Copy each line in the data that includes the word "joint".

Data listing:
════════

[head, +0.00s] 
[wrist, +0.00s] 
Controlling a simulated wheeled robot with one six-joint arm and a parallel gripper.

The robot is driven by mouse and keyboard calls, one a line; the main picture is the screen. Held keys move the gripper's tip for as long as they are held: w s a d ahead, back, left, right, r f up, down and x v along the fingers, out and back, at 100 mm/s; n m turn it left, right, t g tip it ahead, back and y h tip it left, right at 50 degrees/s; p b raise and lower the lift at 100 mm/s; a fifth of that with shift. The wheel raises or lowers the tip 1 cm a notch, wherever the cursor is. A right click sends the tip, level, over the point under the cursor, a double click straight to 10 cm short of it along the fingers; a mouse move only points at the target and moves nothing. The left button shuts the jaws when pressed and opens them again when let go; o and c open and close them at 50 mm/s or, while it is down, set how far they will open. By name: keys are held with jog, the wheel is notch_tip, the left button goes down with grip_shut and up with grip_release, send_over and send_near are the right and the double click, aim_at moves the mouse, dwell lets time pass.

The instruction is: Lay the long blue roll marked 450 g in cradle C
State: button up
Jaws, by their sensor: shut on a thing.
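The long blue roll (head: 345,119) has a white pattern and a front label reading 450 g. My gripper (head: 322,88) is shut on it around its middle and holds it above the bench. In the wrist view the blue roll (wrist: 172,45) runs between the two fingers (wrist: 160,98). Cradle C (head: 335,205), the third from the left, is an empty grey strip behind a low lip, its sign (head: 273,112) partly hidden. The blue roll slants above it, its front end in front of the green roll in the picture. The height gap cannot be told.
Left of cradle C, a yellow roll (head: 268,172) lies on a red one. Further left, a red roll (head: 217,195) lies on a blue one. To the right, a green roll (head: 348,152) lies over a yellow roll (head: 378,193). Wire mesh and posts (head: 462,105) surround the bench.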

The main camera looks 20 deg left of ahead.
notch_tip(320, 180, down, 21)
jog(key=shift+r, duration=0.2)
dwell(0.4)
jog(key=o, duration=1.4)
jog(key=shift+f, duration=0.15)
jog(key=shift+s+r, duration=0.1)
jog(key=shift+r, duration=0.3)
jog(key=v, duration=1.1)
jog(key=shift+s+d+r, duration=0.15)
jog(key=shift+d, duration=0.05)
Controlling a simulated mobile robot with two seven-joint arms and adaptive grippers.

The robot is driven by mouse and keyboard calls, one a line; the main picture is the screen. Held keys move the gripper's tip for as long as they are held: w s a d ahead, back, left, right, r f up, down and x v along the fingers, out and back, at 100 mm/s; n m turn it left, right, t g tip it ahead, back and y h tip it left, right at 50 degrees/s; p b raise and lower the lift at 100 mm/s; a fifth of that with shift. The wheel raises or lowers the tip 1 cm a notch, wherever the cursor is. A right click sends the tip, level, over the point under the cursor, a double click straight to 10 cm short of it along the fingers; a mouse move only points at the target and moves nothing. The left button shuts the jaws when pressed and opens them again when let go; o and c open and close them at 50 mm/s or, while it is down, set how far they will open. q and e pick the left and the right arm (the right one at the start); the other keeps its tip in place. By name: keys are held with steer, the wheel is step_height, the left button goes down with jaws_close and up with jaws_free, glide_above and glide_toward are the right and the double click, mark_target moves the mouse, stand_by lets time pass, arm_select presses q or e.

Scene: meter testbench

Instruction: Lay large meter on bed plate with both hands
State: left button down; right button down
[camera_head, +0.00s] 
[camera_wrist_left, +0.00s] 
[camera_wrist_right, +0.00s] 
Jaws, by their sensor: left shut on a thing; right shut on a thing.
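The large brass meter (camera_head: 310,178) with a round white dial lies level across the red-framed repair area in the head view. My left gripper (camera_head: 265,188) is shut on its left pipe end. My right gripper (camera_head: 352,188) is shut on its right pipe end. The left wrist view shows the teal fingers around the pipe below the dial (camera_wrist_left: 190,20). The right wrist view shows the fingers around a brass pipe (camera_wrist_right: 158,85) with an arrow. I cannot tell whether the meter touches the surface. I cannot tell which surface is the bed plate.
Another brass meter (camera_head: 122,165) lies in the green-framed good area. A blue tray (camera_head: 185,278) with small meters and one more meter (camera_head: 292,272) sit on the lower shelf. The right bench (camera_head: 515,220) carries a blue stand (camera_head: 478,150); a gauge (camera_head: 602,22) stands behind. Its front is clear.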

════════

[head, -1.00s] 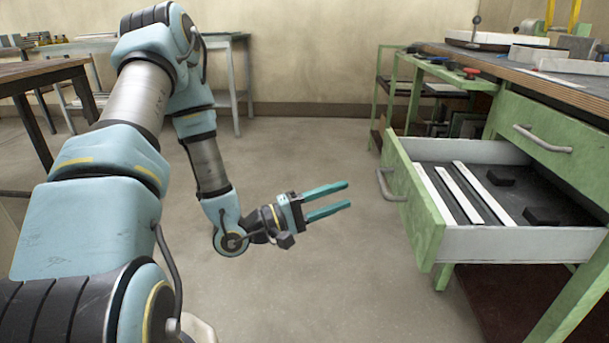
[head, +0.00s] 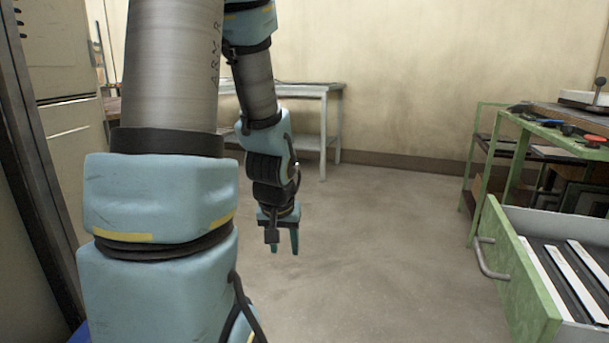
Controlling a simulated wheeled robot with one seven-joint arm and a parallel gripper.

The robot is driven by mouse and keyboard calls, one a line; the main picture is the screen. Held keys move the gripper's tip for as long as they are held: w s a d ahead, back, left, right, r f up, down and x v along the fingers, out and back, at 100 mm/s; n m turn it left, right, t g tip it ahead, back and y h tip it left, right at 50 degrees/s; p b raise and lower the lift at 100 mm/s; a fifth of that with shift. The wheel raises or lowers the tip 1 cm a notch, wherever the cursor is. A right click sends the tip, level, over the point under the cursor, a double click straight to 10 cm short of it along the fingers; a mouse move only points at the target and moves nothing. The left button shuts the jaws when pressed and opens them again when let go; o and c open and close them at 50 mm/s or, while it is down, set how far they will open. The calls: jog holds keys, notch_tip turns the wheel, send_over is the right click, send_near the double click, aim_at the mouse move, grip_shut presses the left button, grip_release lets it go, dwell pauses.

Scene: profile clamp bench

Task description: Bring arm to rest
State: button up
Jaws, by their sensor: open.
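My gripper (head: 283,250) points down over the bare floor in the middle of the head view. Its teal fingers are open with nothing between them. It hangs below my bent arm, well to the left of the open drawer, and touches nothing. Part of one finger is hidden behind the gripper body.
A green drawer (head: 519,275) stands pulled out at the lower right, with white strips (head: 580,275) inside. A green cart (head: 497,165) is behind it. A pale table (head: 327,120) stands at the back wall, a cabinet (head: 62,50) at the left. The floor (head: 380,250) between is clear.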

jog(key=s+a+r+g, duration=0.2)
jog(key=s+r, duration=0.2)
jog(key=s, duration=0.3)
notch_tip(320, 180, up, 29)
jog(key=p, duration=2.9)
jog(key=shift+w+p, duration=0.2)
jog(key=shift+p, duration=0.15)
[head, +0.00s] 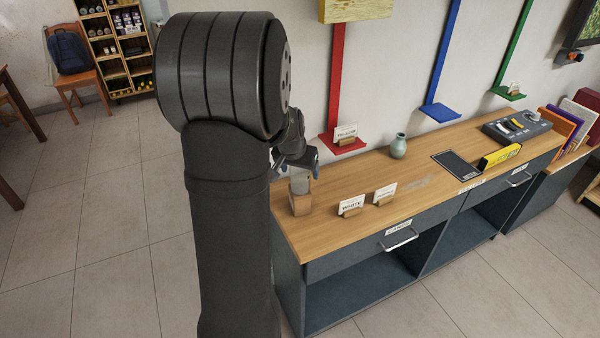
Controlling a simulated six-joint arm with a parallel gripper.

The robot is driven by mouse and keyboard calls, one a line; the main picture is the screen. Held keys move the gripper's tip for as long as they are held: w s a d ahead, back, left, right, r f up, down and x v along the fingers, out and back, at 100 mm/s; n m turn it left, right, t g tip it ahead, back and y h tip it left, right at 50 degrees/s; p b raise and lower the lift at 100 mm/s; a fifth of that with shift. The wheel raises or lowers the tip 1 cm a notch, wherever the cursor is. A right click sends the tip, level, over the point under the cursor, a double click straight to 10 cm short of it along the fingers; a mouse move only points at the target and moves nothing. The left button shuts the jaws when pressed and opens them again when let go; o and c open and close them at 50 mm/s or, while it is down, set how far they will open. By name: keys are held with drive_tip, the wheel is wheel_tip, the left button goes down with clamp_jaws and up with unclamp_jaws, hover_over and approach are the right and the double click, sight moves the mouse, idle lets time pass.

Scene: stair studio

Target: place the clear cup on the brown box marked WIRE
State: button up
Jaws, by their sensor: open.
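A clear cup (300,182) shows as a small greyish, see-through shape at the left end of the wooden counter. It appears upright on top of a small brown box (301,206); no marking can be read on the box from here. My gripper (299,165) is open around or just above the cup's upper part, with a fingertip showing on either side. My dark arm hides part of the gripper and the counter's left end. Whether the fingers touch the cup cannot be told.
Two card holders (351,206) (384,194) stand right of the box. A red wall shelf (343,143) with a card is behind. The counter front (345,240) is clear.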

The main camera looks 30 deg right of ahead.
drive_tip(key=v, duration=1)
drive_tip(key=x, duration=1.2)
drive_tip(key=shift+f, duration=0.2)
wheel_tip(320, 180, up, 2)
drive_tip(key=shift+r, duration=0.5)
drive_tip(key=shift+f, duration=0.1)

════════

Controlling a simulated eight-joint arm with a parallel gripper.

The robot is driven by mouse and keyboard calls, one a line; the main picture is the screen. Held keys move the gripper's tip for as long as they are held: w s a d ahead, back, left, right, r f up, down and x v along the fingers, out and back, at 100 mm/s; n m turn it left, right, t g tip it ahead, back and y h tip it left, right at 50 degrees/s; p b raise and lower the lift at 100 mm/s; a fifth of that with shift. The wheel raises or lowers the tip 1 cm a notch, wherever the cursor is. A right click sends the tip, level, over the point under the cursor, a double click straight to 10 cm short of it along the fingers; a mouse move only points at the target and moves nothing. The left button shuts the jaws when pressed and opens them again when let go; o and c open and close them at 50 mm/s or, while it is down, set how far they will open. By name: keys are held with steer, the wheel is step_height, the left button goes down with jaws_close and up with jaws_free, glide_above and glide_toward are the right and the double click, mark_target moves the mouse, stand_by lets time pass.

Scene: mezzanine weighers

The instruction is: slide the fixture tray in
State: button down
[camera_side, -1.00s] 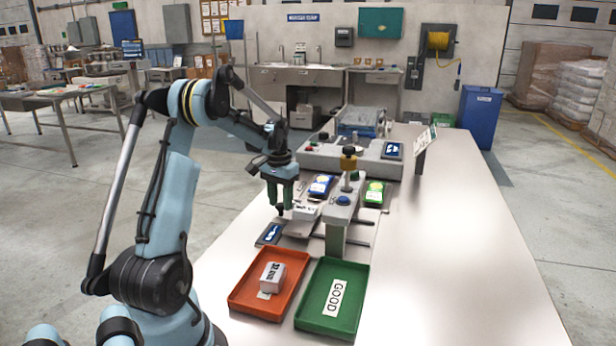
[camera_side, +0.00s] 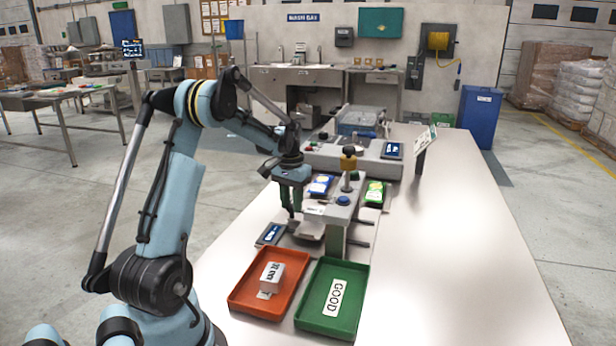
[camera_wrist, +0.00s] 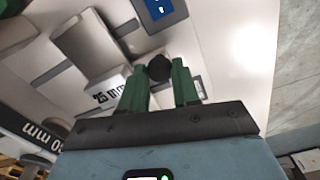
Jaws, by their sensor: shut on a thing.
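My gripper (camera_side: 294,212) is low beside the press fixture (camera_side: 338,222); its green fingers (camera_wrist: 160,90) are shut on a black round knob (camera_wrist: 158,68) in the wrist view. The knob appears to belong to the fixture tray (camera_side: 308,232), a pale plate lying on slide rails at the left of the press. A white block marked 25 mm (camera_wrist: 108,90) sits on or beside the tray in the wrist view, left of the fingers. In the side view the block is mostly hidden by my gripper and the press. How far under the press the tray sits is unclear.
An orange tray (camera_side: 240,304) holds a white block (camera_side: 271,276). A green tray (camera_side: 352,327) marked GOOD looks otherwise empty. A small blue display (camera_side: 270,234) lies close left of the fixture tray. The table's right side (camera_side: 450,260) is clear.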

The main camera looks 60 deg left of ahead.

════════

Output of the exercise:
Controlling a simulated wheeled robot with one six-joint arm and a parallel gripper.
Controlling a simulated mobile robot with two seven-joint arms and adaptive grippers.
Controlling a simulated wheeled robot with one seven-joint arm and a parallel gripper.
Controlling a simulated six-joint arm with a parallel gripper.
Controlling a simulated eight-joint arm with a parallel gripper.

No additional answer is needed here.